CAIRN.INFO : Matières à réflexion

1 Depuis quelques années, les questions de sécurité sont de retour dans les pays nordiques. Alors que les différents gouvernements avaient, certes dans des mesures diverses, décidé de profiter des dividendes de la paix après la fin de la guerre froide, les récents développements de la politique de sécurité et de la défense de la Russie font que des questions que l’on pensait résolues se posent à nouveau. La tension dans la région de la mer Baltique a commencé à monter avant même l’annexion de la Crimée par la Russie en mars 2014. L’augmentation du budget de la Défense russe alarme les responsables politiques nordiques, de même que le nombre croissant d’exercices menés par l’armée russe. Les exemples se multiplient, comme lorsqu’en 2013, la Russie a simulé une attaque nucléaire contre la Suède. Des menaces russes contre différents pays nordiques sont devenues un phénomène relativement fréquent. Les responsables au plus haut niveau tentent de trouver des solutions à des problèmes tels que des avions militaires volant avec des transpondeurs inactifs au-dessus de la mer Baltique.

2 Les réponses des pays nordiques à cette nouvelle situation varient. Vue d’Oslo, la situation est certes grave mais ne présente pas un risque imminent pour le pays. La Norvège, qui s’est toujours située dans le camp des défenseurs de l’article 5 mettant l’accent sur la défense territoriale, a ainsi renforcé la protection de sa frontière commune avec la Russie. Ses principales préoccupations restent cependant l’Arctique, le Grand Nord et l’Atlantique et non pas la région balte, où Oslo n’a jamais véritablement joué un rôle clé. À Copenhague, la perception de la menace est similaire : on ne craint pas l’invasion russe. Après avoir joué un rôle important dans l’accession des États baltes à l’Otan, le Danemark a par la suite principalement misé sur les opérations militaires internationales et réduit son budget de la défense : en 2014, seulement 1,16 % du PIB était consacré à la défense, pour passer à 1,17 % en 2016 (après être descendu à 1,14 en 2015) [1]. En janvier 2017, le gouvernement danois annonce une augmentation du budget de la défense (sans toutefois indiquer de chiffre) en justifiant cette mesure par le déploiement de missiles russes dans la Baltique et à Kaliningrad [2]. La Russie a en effet installé des missiles de type « Iskander », pouvant atteindre Copenhague. Pour les deux pays, l’Otan reste le principal forum pour discuter des questions de sécurité dans la région. Tous deux contribuent ou vont contribuer à son Enhanced Forward Presence.

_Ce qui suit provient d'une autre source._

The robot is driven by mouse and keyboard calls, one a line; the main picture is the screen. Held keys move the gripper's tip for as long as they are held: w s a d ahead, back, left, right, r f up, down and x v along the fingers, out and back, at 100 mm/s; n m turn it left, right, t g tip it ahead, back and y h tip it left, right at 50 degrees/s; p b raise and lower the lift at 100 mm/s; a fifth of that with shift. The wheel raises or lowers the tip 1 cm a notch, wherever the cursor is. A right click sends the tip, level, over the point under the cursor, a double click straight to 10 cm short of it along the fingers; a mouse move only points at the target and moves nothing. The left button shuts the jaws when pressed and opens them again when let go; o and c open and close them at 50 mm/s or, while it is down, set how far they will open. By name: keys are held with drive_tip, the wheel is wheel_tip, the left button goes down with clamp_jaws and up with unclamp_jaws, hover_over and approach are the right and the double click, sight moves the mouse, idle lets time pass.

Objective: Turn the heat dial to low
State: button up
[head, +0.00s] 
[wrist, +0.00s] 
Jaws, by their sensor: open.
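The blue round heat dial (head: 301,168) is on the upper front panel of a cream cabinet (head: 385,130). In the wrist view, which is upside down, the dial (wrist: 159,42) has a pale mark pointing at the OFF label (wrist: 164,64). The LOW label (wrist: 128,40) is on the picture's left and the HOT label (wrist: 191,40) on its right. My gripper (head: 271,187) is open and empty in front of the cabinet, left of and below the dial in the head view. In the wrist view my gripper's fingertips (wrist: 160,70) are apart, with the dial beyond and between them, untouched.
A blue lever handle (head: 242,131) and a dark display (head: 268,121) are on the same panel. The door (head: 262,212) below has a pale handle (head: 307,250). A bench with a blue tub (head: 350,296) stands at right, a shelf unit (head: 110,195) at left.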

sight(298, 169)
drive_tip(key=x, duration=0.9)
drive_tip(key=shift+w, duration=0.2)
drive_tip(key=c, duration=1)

3 Tandis que les approches du Danemark et de la Norvège s’inscrivent donc principalement dans le contexte de l’Alliance atlantique, la Suède et la Finlande restent en dehors de l’Otan et cherchent leur voie sans bénéficier des garanties de l’article 5 du Traité de Washington (et sans y contribuer, comme le soulignent les États baltes et la Pologne). Stockholm et Helsinki ne sont donc pas directement concernés par les mesures prises dans le cadre de l’Otan. Pour eux, la question de savoir comment il faut réagir à la politique de plus en plus agressive de la Russie de Poutine se pose avec une urgence particulière.

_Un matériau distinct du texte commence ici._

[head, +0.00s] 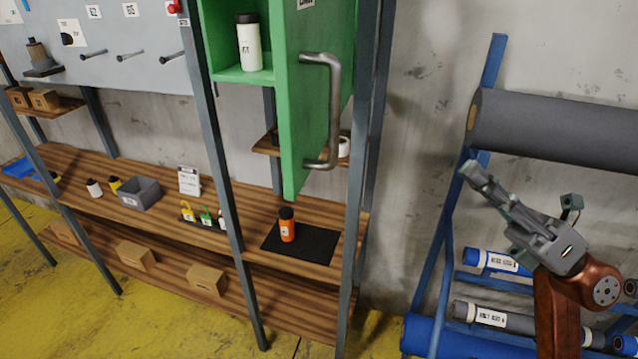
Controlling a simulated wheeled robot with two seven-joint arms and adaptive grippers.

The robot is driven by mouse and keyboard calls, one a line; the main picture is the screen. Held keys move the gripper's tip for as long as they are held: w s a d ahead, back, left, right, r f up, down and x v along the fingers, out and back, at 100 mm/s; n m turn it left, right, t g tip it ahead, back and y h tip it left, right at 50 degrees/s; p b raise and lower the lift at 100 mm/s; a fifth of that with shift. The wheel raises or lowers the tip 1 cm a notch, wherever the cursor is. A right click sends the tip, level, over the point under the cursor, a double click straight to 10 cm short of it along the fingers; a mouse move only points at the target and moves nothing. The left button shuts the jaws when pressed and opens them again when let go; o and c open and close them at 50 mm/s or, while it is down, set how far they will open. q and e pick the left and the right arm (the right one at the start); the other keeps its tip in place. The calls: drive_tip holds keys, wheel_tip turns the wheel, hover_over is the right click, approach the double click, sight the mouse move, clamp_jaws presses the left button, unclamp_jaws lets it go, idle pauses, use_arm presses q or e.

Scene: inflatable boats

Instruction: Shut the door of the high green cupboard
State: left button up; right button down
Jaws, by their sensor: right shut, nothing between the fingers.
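The high green cupboard (245,76) is in the upper middle of the head view, and its top is cut off. Its green door (298,100) stands open, swung out towards me, with a grey bar handle (334,110) on it. A white bottle with a black cap (249,43) stands inside on the cupboard's floor. My right gripper (470,172) is at the right, apart from the door and to the right of the handle. Its fingers are together and empty, pointing up and left. My left gripper is not in view.
A blue rack with a big grey roll (550,128) stands behind my right gripper. Below the cupboard, a wooden bench (335,212) holds an orange bottle (287,225) on a black mat (314,250). Grey posts frame the cupboard. Bare wall lies between door and rack.

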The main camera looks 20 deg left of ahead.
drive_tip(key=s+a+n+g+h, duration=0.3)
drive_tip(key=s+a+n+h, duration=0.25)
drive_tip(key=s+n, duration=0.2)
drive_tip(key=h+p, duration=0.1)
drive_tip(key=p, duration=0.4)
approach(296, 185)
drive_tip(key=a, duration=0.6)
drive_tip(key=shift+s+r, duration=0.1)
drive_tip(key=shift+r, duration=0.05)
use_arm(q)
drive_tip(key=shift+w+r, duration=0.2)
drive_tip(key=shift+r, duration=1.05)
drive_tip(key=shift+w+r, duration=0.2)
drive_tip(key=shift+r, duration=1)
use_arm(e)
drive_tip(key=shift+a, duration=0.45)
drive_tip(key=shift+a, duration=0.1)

La Russie perçue comme un problème de sécurité

4 À Stockholm et à Helsinki, on regarde les évolutions de la situation de sécurité avec beaucoup d’inquiétude. La Finlande, qui célèbre les cent ans de son indépendance en 2017, n’a jamais vraiment cessé de se méfier du grand voisin russe tout en cherchant activement à entretenir avec lui de bonnes relations. Pour la Suède, l’annexion de la Crimée a mené à un vrai changement dans la façon dont Stockholm voit les choses. Le retour à la normale avait été rapide après la guerre en Géorgie en 2008, comme pour les autres nations européennes. En 2014, en revanche, ce n’était plus une option. L’approche suédoise a donc considérablement évolué, en termes de doctrine comme d’investissements financiers et capacitaires.

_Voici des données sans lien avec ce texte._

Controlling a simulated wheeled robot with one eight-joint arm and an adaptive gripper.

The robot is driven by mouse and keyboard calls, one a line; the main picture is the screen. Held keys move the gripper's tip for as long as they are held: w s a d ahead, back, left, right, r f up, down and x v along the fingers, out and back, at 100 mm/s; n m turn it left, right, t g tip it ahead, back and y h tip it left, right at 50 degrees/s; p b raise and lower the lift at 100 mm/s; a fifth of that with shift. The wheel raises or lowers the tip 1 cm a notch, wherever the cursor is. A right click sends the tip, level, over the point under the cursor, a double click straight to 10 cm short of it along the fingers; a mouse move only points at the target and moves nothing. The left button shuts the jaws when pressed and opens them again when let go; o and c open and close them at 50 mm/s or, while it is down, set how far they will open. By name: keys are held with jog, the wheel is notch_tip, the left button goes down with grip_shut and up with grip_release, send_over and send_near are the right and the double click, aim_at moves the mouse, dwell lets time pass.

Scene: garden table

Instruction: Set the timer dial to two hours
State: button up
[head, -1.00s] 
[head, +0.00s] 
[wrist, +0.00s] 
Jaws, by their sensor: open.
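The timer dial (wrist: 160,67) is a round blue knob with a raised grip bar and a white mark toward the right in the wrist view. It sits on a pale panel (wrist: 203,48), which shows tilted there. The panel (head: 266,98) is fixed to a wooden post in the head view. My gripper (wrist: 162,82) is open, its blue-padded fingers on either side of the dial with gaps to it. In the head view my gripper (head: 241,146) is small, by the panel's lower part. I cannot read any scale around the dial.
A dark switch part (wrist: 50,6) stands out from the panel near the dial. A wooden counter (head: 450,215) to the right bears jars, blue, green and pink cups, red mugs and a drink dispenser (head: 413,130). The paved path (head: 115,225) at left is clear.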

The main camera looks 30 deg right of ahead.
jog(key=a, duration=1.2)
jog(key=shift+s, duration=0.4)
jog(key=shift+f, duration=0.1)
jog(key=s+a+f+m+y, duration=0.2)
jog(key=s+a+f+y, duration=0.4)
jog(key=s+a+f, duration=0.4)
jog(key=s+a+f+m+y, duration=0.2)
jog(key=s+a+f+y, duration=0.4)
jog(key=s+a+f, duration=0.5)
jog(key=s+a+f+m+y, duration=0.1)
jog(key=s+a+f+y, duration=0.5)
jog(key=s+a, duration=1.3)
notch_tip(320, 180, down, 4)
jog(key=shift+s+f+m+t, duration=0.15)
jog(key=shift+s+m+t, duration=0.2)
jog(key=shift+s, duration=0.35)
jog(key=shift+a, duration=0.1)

5 Ni Helsinki, ni Stockholm ne craignent véritablement une invasion « traditionnelle » russe en Europe occidentale avec des moyens conventionnels. Cependant, d’autres scénarios semblent plus réalistes et concernent principalement les pays baltes, ce qui aurait des conséquences inévitables pour la Finlande et surtout pour la Suède, pour des raisons géographiques évidentes. Dans de tels scénarios, il paraît probable que l’Otan demanderait à la Suède de mettre son territoire à disposition et de se positionner ainsi sans ambiguïté. La Russie pourrait répéter les approches et tactiques mises en œuvre en Ukraine dans un ou plusieurs pays baltes. Il n’est pas entièrement exclu que la Russie tente de s’emparer d’un pays balte ou d’une partie de son territoire, de façon à faire la démonstration de sa puissance auprès de ses propres citoyens et face à l’Otan. D’autres scénarios envisagent la possibilité que la Russie occupe une ou plusieurs îles stratégiquement importantes en mer Baltique (l’île suédoise de Gotland notamment, ou bien les îles Åland, qui appartiennent à la Finlande) afin de rendre toute réponse de l’Otan à une agression militaire dans les pays baltes plus compliquée et plus coûteuse. Ces îles offrant un avantage stratégique et militaire évident dans la Baltique de par leur situation géographique, une riposte (militaire) de la part de l’Alliance atlantique constituerait en effet un vrai défi. D’autres préoccupations portent sur les enjeux liés à la cyber-défense ainsi que la défense psychologique face à la propagande russe dans les médias et dans les réseaux sociaux.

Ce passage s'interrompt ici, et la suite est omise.